Como raza humana, tenemos un deseo natural de belleza, y nosotros, como académicos, tenemos tendencia a perdernos en la maleza y olvidarlo. El presidente del Instituto Mises, Jeff Deist, lo ha expresado mejor que quizá nadie antes que él en un discurso («Necesitamos verdad y belleza») en el que afirmaba:

Sabemos que la economía austriaca es fundamentalmente verdadera; de hecho, la verdad es su responsabilidad más importante y fundamental. Sin embargo, no podemos permitirnos ignorar el corolario de la verdad, es decir, la belleza. Sin belleza, divorciada de cualquier anhelo humano superior, la economía pasa de ser un bello edificio teórico a convertirse en un primo bastardo de la contabilidad y las finanzas, una disciplina empresarial. O peor aún, se convierte en un mero barniz intelectual para las llamadas políticas públicas, que en realidad no son más que un eufemismo aséptico de la política.

 

Este es el estado actual de la economía. Somos, en el mejor de los casos, el primo bastardo de las disciplinas empresariales y, en el peor —y más común—, un apoyo inútil para la política, que ciertamente carece de belleza hoy en día. Henry Hazlitt habló incluso de esta falta de belleza en la economía en su novela Time Will Run Back. Hazlitt escribe sobre un mundo en el que el comunismo se ha apoderado de la vida tal y como la conocemos, y los líderes de esta nación —mediante un diálogo socrático— deben reinventar el capitalismo, casi como por accidente, para rescatar al mundo de los peligros de este sistema bajo el que ahora se encuentran. Pero para explicar cómo llegó a triunfar el comunismo, Hazlitt escribe a través de su personaje comunista Bolshekov:

Empezamos aparentemente con todas las desventajas posibles. El enemigo empezó con mejores armas, más avances técnicos, más producción, más recursos. Y, sin embargo, al final les vencimos porque teníamos la única arma tremenda de la que ellos carecían. Teníamos fe. Fe en nuestra propia causa. ¡Fe que nunca vaciló ni flaqueó! Sabíamos que teníamos razón. ¡Teníamos razón en todo! Sabíamos que ellos estaban equivocados. Equivocados en todo. El enemigo nunca tuvo verdadera fe en el capitalismo. Comenzaron con poco y empezaron rápidamente a perder lo que tenían. Los que una vez abrazaron el evangelio del comunismo estaban dispuestos a morir por él; pero nadie estaba dispuesto a morir por el capitalismo. Eso se habría considerado una especie de broma. Por último, lo mejor que se les ocurrió decir a nuestros enemigos en favor del capitalismo fue que ¡no era comunismo! Ni siquiera ellos parecían pensar que el capitalismo tuviera virtudes positivas propias. Así que se limitaron a denunciar el comunismo.

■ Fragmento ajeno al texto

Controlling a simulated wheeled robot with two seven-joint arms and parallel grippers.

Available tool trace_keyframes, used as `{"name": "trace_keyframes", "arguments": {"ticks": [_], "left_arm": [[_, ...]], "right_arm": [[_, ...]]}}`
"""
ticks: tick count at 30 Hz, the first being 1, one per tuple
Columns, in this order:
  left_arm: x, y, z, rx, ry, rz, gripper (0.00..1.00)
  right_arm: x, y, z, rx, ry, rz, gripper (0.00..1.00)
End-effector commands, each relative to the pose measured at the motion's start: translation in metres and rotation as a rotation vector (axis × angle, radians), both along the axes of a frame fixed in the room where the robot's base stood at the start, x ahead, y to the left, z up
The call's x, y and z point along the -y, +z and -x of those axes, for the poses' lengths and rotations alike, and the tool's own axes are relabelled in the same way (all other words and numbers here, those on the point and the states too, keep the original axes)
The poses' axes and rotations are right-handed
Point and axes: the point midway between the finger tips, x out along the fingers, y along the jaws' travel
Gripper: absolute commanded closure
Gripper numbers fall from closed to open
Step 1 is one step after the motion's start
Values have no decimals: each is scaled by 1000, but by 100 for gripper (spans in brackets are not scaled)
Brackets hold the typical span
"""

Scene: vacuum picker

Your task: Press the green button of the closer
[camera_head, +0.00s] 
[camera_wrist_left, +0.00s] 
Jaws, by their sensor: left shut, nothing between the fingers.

Nosotros, como economistas, nos enfrentamos hoy a un problema similar. Ofrecemos que el capitalismo es lo mejor que hemos tenido, y ponemos excusas para cosas que parecen deficiencias. Cuando oímos que alguien piensa que se queda corto, cometemos la falacia del «no true Scotsman» con la misma rapidez que los comunistas para decir que no era verdadero capitalismo. En cambio, nuestra defensa de la economía debería parecerse mucho más a la afirmación de Frédéric Bastiat sobre las armonías económicas: «Seguramente se rendirían en sus aburridas y estúpidas utopías si conocieran las bellas armonías del dinámico mecanismo social instituido por Dios».

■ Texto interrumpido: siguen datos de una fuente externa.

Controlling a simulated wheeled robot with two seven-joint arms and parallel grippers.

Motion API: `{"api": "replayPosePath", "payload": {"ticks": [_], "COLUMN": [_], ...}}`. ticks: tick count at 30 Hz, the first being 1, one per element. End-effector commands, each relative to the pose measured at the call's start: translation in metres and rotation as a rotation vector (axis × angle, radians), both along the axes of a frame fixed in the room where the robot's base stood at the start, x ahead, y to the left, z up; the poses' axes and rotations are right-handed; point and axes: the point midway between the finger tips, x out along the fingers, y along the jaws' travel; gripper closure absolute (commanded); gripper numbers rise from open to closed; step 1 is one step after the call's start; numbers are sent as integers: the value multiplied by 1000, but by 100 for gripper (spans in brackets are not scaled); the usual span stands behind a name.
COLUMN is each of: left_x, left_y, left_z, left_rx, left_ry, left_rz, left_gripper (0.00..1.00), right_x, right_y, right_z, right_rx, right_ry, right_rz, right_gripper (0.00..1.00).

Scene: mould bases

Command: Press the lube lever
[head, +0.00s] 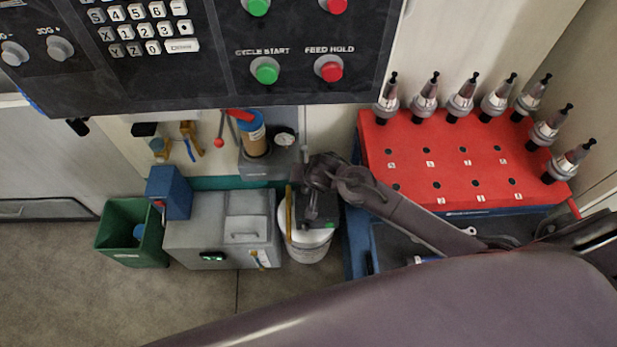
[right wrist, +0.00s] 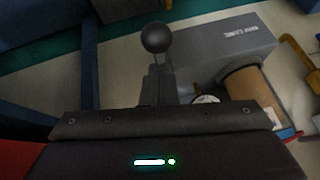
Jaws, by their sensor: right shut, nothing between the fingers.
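The grey lube unit (head: 270,163) stands on a ledge by the wall, with an amber reservoir (head: 255,138) and a round gauge (head: 284,137). In the right wrist view its lettered grey body (right wrist: 228,50) lies beyond my gripper. A dark ball knob (right wrist: 155,37) on a stem, apparently the lube lever, shows straight ahead of my right gripper (right wrist: 156,85). The fingers are shut and empty; I cannot tell whether they touch the stem. In the head view my arm hides this knob, and the gripper is just right of and below the unit. My left gripper is not in view.
A control panel (head: 225,85) overhangs the top. A red tool rack (head: 450,165) with several holders is at right. A white bucket (head: 308,247), a grey tank (head: 200,240) and a green bin (head: 120,225) stand below. A red-knobbed rod (head: 219,142) hangs left of the unit.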

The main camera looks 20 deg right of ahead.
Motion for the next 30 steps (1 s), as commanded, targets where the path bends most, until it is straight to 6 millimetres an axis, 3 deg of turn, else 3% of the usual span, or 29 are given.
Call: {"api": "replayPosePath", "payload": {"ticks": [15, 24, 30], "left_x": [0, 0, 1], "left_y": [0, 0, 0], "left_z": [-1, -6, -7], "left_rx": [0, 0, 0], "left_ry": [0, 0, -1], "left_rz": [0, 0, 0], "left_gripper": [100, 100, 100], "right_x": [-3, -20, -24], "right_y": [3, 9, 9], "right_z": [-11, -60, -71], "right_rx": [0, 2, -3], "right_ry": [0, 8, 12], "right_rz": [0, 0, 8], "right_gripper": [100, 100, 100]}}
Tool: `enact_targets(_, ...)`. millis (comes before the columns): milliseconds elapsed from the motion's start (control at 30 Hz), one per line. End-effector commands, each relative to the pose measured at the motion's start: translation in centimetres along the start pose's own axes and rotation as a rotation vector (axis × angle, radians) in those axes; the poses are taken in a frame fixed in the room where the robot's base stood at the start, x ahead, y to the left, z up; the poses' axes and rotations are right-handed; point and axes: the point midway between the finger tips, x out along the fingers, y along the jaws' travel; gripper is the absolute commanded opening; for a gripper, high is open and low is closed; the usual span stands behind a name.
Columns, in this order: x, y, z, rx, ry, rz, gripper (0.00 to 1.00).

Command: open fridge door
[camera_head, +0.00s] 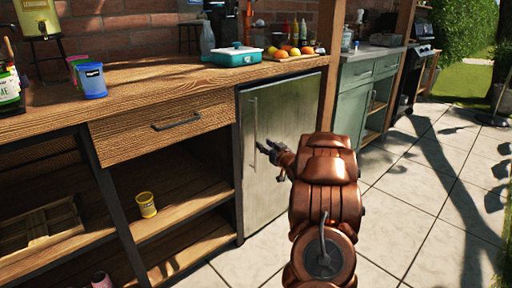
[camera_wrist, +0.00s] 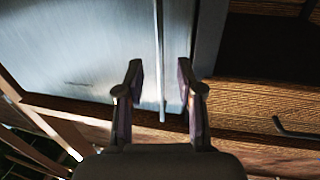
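The fridge door (camera_head: 282,140) is a brushed metal panel under the wooden counter, and it is shut. Its thin vertical handle (camera_head: 254,132) runs along the door's left side. My gripper (camera_head: 262,148) is in front of the door near the handle in the head view. In the wrist view my gripper (camera_wrist: 160,75) is open, with its two fingers spread.
A wooden drawer (camera_head: 165,125) with a dark handle is left of the fridge, above open shelves with a yellow cup (camera_head: 146,205). A teal container (camera_head: 232,56) and a fruit tray (camera_head: 290,58) are on the counter. Tiled floor (camera_head: 410,215) to the right is clear.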

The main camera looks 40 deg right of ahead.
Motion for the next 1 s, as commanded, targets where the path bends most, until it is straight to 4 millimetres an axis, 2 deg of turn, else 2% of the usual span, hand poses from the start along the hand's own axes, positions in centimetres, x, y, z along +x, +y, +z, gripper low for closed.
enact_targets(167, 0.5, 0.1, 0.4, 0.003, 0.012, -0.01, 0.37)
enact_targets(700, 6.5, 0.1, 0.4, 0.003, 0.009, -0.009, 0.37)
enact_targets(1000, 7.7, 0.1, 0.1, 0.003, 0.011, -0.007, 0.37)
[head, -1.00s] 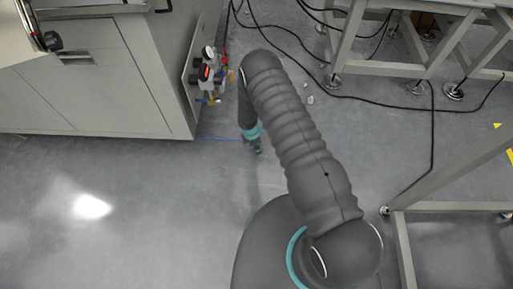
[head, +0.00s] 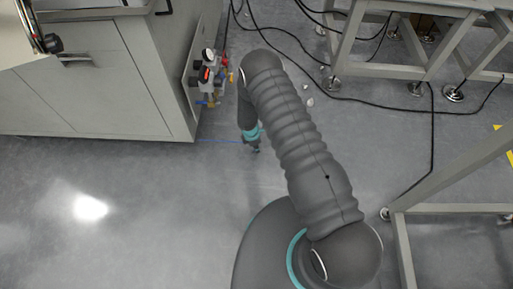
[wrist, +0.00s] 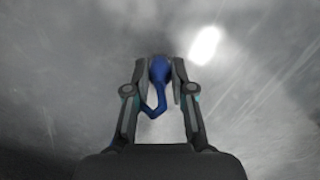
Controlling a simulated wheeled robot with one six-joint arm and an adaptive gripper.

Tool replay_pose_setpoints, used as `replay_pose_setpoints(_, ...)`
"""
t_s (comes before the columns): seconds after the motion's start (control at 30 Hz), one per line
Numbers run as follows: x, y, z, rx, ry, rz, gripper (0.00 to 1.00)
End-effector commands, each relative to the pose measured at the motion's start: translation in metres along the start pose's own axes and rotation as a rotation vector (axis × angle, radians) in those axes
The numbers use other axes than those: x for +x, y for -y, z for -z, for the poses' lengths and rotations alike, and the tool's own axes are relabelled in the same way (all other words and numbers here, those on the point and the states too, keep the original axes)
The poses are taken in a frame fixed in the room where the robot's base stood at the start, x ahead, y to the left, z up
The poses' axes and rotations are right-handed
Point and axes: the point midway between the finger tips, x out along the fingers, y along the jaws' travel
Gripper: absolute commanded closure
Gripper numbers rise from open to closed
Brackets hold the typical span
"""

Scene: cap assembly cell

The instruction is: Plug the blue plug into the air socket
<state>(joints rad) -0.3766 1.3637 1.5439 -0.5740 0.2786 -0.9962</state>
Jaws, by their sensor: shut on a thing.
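In the wrist view, my gripper (wrist: 161,88) is shut on the blue plug (wrist: 159,70), which sits between the fingertips. A blue hose loops down from the plug beside the left finger. In the head view, my gripper (head: 256,148) is small and low over the floor, right of the cabinet, and the plug cannot be made out there. A thin blue line (head: 218,140) runs from the cabinet's foot toward my gripper. The air unit (head: 207,77), with gauge and coloured fittings, is on the cabinet's right side. I cannot tell which fitting is the air socket.
A grey cabinet (head: 120,85) stands at the upper left. Metal table frames (head: 400,65) stand at the upper right and lower right. Black cables (head: 375,103) lie on the floor behind my arm. The floor (head: 130,190) in front of the cabinet is clear.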

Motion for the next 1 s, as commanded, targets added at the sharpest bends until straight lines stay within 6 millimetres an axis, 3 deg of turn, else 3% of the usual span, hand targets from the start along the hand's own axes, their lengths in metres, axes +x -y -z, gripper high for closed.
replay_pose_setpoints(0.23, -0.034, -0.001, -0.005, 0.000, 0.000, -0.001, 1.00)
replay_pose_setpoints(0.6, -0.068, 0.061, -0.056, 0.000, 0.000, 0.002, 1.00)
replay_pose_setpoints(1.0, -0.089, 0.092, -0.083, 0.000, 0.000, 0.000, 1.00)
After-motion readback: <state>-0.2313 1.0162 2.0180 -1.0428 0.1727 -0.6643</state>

Bastiat comprende claramente la lección expresada por Deist al afirmar que la belleza es el corolario de la verdad. Algo no puede ser simplemente verdad en los libros antiguos, sino que debe ser verdaderamente bello y apreciado. Pero austriacos como Bastiat, Hazlitt y Deist no son los únicos que han visto la importancia de la belleza. El anhelo de belleza se ha remontado a lo largo de toda la historia, hasta el punto de que los grandes hombres y los grandes líderes siempre han luchado por la belleza al frente de sus imperios. En el libro de Andrew Roberts Napoleón: A Life, de Andrew Roberts, explica:

En su apogeo, la casa imperial de Napoleón abarcaba treinta y nueve lugares, casi como un Estado dentro del Estado, aunque él nunca visitara varios de ellos. Tomando como modelo a Luis XIV, reintrodujo las misas públicas, las comidas y levées, las galas musicales y muchos otros adornos del Rey Sol. Estaba seguro de que tales muestras de esplendor inspiraban temor en la población: «Hay que hablar a los ojos», decía.

Ese asombro inspirado en la población les motiva para una causa que los hechos por sí solos no pueden. No podemos tener sólo la verdad porque la verdad no puede existir sin la belleza. Por eso Deist tiene toda la razón en su llamamiento. Necesitamos verdad y belleza. Intelectuales brillantes como Hazlitt y Bastiat nos han mostrado la verdad de esto, y grandes hombres como Deist y Napoleón nos han mostrado la belleza de esta verdad.

Napoleón declaró una vez: «No he destronado a nadie. Encontré la corona tirada en la cuneta. La recogí y el pueblo me la puso en la cabeza». En una línea similar, la belleza está actualmente tirada en la cuneta. Como ha afirmado Deist, «los progresistas abandonaron la belleza hace mucho tiempo». Con ella tirada en la cuneta, hace tiempo que es hora de que la recojamos y empujemos hacia adelante tanto por la verdad como por la belleza.